[Start DATA SHOWN]

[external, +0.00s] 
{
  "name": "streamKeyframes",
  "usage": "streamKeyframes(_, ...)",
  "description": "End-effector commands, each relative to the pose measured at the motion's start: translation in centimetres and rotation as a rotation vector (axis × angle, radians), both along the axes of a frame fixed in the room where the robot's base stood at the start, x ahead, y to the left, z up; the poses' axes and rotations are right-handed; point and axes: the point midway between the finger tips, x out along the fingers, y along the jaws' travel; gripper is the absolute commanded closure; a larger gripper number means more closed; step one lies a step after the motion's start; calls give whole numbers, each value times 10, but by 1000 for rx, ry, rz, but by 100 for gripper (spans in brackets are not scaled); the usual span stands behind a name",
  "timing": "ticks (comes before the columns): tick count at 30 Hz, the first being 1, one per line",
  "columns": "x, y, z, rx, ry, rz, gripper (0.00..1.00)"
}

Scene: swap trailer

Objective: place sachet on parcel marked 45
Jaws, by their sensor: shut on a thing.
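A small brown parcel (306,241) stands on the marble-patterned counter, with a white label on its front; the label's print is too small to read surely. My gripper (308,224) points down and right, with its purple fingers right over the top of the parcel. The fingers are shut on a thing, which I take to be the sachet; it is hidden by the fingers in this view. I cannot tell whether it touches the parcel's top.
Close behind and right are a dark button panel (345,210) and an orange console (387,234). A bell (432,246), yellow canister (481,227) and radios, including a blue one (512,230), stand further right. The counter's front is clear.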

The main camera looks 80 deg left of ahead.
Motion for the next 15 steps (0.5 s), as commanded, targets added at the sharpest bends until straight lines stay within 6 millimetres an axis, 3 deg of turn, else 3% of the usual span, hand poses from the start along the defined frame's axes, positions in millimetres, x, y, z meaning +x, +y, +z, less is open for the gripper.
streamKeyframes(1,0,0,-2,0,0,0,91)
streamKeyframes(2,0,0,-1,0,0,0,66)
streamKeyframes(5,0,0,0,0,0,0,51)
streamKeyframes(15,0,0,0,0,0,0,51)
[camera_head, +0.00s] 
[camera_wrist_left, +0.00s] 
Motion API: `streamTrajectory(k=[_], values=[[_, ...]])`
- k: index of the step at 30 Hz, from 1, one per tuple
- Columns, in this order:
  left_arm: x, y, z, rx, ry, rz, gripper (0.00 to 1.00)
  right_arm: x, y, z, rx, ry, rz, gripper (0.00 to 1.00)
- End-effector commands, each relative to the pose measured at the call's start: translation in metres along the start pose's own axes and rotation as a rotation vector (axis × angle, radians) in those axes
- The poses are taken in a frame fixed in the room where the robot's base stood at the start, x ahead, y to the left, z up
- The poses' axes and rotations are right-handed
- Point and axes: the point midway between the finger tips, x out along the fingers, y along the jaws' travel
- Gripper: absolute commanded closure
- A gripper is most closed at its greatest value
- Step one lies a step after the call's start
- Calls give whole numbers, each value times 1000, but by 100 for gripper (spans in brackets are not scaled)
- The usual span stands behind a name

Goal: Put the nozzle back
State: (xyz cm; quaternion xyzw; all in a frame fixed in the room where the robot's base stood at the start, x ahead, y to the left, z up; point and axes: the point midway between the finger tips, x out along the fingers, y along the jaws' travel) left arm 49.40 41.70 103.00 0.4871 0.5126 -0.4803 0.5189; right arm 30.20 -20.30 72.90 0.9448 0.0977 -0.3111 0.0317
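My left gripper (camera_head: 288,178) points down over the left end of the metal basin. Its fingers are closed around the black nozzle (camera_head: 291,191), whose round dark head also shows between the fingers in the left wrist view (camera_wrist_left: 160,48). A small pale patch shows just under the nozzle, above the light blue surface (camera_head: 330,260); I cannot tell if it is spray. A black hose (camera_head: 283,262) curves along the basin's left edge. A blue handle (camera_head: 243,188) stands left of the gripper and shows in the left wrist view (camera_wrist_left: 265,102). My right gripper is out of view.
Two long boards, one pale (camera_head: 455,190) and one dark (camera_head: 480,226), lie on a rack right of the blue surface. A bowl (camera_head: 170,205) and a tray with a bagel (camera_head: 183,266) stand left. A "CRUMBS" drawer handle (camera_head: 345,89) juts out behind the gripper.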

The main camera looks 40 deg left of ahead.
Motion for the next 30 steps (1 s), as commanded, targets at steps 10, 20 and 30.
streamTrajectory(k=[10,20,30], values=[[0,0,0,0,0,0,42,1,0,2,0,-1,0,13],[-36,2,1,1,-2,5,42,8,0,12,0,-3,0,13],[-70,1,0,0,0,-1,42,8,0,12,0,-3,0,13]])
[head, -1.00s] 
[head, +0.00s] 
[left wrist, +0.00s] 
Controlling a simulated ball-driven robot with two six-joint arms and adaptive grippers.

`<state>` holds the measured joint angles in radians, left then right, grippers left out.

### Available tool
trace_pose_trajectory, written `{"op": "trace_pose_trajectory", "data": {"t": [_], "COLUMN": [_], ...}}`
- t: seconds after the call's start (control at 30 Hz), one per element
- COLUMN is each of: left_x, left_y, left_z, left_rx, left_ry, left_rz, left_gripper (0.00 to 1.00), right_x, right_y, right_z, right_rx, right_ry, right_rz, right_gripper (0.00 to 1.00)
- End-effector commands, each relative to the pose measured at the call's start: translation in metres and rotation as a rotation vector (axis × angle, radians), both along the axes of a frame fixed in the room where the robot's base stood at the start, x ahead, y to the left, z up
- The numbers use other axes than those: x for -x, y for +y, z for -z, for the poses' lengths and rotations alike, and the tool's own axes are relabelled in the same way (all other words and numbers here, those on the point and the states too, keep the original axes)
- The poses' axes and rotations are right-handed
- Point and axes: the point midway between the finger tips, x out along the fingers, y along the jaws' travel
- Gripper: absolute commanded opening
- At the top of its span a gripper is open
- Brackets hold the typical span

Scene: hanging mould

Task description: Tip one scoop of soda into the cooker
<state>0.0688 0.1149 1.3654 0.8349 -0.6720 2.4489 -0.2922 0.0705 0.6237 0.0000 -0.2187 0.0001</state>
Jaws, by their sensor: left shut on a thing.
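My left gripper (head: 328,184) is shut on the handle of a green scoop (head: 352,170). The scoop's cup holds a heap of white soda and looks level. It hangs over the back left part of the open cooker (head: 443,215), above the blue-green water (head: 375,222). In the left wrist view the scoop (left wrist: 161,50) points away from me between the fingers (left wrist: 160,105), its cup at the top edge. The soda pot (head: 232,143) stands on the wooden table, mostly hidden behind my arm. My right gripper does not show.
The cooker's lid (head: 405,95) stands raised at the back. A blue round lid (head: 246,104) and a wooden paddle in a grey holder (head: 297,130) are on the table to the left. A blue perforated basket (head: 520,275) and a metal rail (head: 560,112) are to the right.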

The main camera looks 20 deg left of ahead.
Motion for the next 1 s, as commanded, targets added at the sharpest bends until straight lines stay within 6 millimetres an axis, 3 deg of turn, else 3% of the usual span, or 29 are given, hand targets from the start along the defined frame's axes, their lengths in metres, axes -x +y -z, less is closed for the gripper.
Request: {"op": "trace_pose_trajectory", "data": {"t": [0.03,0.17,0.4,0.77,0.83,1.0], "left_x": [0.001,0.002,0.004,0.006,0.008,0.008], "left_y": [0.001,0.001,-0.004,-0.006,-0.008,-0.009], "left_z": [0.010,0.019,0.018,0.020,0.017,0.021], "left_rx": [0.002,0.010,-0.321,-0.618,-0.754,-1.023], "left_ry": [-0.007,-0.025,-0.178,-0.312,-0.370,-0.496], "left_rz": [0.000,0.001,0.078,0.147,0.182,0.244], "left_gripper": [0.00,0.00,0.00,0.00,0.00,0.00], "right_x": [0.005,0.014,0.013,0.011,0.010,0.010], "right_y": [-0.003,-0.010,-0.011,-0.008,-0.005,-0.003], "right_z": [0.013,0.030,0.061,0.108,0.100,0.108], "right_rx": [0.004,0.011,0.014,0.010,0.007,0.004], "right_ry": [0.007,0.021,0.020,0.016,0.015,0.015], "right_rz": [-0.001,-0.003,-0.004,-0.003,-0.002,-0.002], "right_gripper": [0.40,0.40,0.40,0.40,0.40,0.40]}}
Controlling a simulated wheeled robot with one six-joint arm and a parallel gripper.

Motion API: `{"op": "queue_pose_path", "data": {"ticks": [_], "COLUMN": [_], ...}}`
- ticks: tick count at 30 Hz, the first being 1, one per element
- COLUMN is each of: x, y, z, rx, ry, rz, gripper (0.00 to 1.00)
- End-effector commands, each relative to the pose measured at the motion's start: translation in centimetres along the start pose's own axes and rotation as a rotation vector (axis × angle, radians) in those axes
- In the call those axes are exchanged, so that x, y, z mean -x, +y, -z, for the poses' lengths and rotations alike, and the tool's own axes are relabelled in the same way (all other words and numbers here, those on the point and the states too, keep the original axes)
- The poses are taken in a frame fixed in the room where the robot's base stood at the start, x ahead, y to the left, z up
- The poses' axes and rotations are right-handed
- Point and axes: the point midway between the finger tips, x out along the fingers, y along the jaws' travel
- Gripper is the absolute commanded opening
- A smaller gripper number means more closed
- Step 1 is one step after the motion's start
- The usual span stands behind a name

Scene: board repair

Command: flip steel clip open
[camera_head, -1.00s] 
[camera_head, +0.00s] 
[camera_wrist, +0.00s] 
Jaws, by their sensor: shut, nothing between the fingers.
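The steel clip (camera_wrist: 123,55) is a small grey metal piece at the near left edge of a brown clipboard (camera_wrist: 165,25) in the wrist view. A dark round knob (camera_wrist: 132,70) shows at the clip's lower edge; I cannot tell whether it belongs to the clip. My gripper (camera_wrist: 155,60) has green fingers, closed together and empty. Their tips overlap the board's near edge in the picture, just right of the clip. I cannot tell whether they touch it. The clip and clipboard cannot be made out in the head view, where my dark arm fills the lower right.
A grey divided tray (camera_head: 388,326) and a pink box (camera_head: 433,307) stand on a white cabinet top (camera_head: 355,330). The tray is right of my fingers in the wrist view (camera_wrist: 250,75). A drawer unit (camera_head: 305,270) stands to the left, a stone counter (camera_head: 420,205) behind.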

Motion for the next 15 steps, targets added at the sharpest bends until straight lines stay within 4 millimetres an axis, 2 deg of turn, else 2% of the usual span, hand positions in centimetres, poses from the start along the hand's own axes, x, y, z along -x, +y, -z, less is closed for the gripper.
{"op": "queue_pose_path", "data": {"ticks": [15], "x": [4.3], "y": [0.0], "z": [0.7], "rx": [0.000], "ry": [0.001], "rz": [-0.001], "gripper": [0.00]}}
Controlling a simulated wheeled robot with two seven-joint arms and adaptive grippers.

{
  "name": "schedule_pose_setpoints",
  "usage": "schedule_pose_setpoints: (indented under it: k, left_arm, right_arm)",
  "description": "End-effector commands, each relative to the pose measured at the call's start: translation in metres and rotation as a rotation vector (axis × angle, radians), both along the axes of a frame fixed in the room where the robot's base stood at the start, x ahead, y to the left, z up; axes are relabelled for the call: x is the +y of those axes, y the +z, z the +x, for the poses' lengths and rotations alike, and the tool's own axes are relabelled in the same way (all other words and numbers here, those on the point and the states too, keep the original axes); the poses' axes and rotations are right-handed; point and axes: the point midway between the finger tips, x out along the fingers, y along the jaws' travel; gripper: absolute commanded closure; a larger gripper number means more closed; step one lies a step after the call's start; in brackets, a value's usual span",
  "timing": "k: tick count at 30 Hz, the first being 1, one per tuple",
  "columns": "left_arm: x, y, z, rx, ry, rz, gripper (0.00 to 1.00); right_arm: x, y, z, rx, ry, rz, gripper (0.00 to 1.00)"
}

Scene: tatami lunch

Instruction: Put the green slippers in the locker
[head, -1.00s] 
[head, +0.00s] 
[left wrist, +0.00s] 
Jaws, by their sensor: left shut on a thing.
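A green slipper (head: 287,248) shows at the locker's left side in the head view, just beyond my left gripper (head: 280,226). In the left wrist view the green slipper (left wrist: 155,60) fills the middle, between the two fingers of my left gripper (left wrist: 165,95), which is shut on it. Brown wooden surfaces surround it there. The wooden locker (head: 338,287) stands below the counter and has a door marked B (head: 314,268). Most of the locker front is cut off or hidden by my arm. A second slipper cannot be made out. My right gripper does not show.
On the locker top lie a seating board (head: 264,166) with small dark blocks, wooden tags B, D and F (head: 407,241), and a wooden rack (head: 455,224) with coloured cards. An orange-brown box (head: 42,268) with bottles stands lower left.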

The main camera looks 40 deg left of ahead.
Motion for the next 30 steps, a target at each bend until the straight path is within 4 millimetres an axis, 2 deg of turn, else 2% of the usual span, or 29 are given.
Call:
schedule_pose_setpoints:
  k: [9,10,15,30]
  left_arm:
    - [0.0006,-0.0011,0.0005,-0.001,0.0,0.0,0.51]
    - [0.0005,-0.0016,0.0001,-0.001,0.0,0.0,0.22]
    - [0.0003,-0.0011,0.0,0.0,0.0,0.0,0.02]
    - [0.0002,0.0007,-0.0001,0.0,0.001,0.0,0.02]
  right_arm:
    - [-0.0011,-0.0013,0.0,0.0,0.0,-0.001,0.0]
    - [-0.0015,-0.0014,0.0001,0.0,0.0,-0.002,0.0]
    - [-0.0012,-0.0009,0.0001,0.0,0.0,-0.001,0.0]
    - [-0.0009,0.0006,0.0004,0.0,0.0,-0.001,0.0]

[End DATA SHOWN]

WHAT IS REQUIRED: Retype, word for word, every line from the line with "Controlling a simulated wheeled robot with two" to the line with "Scene: tatami lunch", inclusive. Add nothing.

THE RESPONSE:
Controlling a simulated wheeled robot with two seven-joint arms and adaptive grippers.

{
  "name": "schedule_pose_setpoints",
  "usage": "schedule_pose_setpoints: (indented under it: k, left_arm, right_arm)",
  "description": "End-effector commands, each relative to the pose measured at the call's start: translation in metres and rotation as a rotation vector (axis × angle, radians), both along the axes of a frame fixed in the room where the robot's base stood at the start, x ahead, y to the left, z up; axes are relabelled for the call: x is the +y of those axes, y the +z, z the +x, for the poses' lengths and rotations alike, and the tool's own axes are relabelled in the same way (all other words and numbers here, those on the point and the states too, keep the original axes); the poses' axes and rotations are right-handed; point and axes: the point midway between the finger tips, x out along the fingers, y along the jaws' travel; gripper: absolute commanded closure; a larger gripper number means more closed; step one lies a step after the call's start; in brackets, a value's usual span",
  "timing": "k: tick count at 30 Hz, the first being 1, one per tuple",
  "columns": "left_arm: x, y, z, rx, ry, rz, gripper (0.00 to 1.00); right_arm: x, y, z, rx, ry, rz, gripper (0.00 to 1.00)"
}

Scene: tatami lunch

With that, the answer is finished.